**Exercise**. Reproduce exactly, with no pictures, each line from the opening of the material down through the line containing "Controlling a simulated".

**Data block**.
=====
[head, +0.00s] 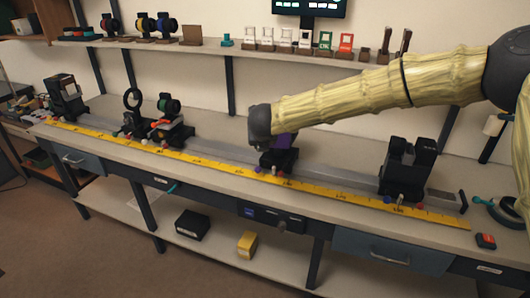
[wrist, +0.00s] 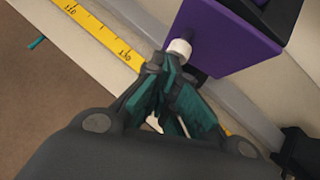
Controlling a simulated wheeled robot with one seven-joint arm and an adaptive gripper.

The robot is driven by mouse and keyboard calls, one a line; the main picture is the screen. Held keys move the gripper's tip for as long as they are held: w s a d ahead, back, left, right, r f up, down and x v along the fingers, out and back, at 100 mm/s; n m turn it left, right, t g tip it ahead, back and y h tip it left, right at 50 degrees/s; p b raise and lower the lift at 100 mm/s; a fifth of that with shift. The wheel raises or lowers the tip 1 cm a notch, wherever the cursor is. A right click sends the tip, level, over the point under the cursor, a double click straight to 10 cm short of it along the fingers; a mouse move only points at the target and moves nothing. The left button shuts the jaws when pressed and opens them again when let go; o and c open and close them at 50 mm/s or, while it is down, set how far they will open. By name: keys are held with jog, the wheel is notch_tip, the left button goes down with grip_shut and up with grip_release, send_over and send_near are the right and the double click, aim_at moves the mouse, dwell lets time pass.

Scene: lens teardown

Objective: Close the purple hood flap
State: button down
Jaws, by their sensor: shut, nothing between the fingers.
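The purple hood part (wrist: 222,42) fills the top of the wrist view as a flat purple panel with a dark frame behind it. A small white knob (wrist: 180,48) sticks out from its near face. My gripper (wrist: 165,62) is shut and empty, its fingertips close beside the knob; I cannot tell whether they touch it. In the head view the purple part (head: 285,142) shows mid-bench on a dark mount (head: 279,159), partly hidden by the dark end of my arm. I cannot tell how far the flap is open.
A yellow ruler (head: 335,195) runs along the bench front beside a grey rail. Dark holders (head: 66,98) and a ring mount (head: 132,110) stand to the left. A tall black holder (head: 407,168) stands to the right. A shelf (head: 210,42) with small parts hangs behind.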

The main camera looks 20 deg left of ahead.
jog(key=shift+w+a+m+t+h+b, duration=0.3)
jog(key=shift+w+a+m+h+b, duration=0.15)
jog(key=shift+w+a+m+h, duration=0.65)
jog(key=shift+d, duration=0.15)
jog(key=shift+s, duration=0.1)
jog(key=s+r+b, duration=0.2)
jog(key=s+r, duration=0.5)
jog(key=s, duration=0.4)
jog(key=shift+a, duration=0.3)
=====
**Answer**.
[head, +0.00s] 
[wrist, +0.00s] 
Controlling a simulated wheeled robot with one seven-joint arm and an adaptive gripper.

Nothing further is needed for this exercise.